* Task goal *
Please say how many lines of the listing hold "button", with no other words in the answer.

* Data lines *

-- -- --

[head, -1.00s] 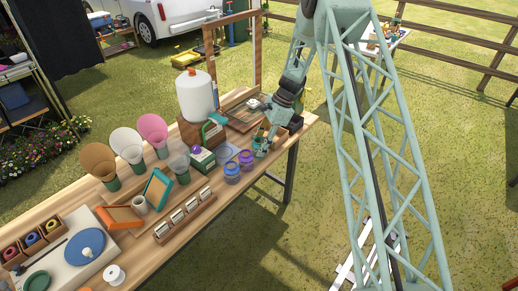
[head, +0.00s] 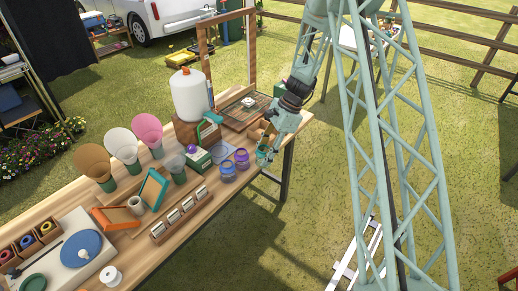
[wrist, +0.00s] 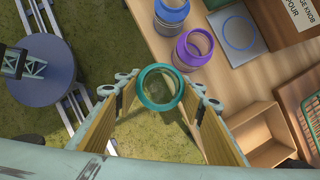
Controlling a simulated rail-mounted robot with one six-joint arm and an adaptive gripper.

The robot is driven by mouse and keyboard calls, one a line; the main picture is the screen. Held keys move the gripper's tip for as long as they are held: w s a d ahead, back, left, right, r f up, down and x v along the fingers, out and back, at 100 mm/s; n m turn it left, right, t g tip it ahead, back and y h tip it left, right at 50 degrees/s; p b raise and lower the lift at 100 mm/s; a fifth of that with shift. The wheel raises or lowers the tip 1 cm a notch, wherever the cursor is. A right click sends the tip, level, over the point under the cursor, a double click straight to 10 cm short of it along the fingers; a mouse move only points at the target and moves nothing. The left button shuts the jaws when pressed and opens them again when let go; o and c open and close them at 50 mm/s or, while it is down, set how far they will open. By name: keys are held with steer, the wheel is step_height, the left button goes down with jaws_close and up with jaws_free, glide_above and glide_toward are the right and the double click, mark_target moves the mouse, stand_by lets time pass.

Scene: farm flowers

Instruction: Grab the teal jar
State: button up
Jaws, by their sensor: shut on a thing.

-- -- --

* Final answer *
2